A film exploding out of a bottled kineticism of young people in the 80’s in presence and in conversations naturally appearing rebellious and wanting to unearth the world murmuring around them. Evoking the PAL grain of speckling white walls, how they shine under and across the veils of yellow light bulbs, and how the night sky domes into a flatter tone from the contrast, the work genuinely fogs and fades in like memory. The recreation going further as a lost shard of art from the period. An energy it drifts away from as the Martin Amis impersonator comes to life as he shambles from couch to couch at the party and somehow woos a young artist with the most boring thoughts on Powell and Pressburger one can conjure to impress girls with (?).

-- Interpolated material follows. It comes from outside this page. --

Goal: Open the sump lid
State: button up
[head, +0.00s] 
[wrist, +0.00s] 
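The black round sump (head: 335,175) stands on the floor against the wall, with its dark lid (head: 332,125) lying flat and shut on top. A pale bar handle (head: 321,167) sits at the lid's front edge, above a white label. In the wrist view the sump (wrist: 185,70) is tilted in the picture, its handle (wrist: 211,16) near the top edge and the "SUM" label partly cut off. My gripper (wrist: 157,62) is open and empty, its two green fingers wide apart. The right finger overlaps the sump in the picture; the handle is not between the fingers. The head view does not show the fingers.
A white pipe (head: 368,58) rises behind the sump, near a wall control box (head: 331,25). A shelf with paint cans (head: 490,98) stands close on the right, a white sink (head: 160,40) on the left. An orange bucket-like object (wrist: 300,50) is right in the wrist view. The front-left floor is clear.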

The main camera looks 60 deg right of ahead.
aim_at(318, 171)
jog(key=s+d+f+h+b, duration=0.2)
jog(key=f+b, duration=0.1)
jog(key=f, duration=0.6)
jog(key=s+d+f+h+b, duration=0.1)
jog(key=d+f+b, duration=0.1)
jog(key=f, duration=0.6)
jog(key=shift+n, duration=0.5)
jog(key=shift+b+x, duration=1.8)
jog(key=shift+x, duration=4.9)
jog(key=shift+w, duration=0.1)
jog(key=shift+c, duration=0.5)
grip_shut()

Not only going into narrative but retreating into conservatism as it closes off into a baroque existence of echoing stale posturing. Trying to be wrought drama and slow cinema in the switch off. The wanderings that goes on with the gaze when holding on to the image but with the fallacy of always thinking “what the fuck is the appeal of this dink?” Where so much of what’s agonizing hides in the impenetrable thinking it’s indescribable. Observing a Graduate Film program that wouldn’t be possible without panic attacks and a sudden trip to Venice is always in the budget. Having to read a New Yorker profile like a Pizza Hut tie-in promotion to maybe get a grasp of what else this man did to deserve being complicated like how you read about why C3P0 has a red arm now. The personable project made to be insular as it guarantees what’s uncovered in the reflection of a past will still signify the artist and the viewer will always be strangers in the endeavour. The engraving of the sad face looking into the camera at the last seconds of the film as the appeal towards an audience that spent five minutes watching these two people do dishes. Where that peering back notes how ornate the thing seen is but also wants to always be pristine even when it understands it as an object unraveling very human failings. I’m on the verge of being more negative but I don’t really understand the need or want to make art when these are the limits and the pain of it has to be felt instead of sealed like air conditioning in a gallery. It wants to be in a museum immediately.

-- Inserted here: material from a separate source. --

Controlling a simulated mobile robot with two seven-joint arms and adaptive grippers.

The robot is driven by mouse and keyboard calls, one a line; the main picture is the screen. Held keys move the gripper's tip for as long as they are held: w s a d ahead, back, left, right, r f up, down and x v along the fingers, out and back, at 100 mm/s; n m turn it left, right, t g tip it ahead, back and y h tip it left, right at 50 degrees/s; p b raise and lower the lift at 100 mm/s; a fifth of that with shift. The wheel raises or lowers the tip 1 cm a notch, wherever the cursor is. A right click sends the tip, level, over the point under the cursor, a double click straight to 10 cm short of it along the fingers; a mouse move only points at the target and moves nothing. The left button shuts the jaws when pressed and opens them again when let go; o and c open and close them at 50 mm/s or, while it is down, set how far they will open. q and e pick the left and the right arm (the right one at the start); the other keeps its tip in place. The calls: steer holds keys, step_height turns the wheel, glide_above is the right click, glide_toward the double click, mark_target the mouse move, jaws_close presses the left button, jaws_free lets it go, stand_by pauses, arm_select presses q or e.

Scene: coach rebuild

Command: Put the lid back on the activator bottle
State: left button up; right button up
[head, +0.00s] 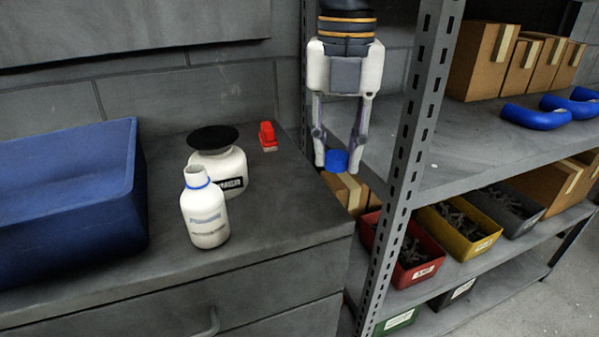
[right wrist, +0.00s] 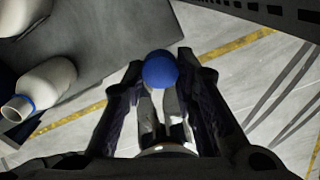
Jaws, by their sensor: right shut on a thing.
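The activator bottle, taken to be the small white bottle (head: 207,215) with a blue ring at its neck, stands upright and uncapped on the grey cabinet top. It also shows at the left of the right wrist view (right wrist: 45,85), its mouth open. My right gripper (head: 337,160) points down, shut on a blue lid (head: 337,161), beyond the right edge of the cabinet top. The lid shows between the fingertips in the right wrist view (right wrist: 160,69). The gripper is to the right of the bottle and apart from it. My left gripper is not in view.
A larger white jar (head: 222,170) with a black top stands just behind the bottle. A blue bin (head: 75,200) is at the left. A red item (head: 267,136) lies at the back. A shelf upright (head: 408,170) stands right of my gripper; shelves hold boxes and coloured bins.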

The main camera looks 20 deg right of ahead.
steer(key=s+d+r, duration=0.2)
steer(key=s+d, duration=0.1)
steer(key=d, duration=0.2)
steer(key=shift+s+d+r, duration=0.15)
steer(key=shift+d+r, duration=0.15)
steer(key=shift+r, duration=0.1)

Normal People is a similar object in appearance and given the same privileges. The conversation The New Yorker cages in, the swarm of blurbs it collects, the cover you see once on the subway but start seeing twice but then never see again. The commerce promising the experience of White Elephant Art you can fit in a cool bookstore tote for a day at the beach. Having a nice time even in overcast as you read a line in the shape and metre of “She was his Mongoose as she darted nakedly around their bed” as the waves brush under the wind and a single seagull screams.
I guess that’s what romance is like sometimes.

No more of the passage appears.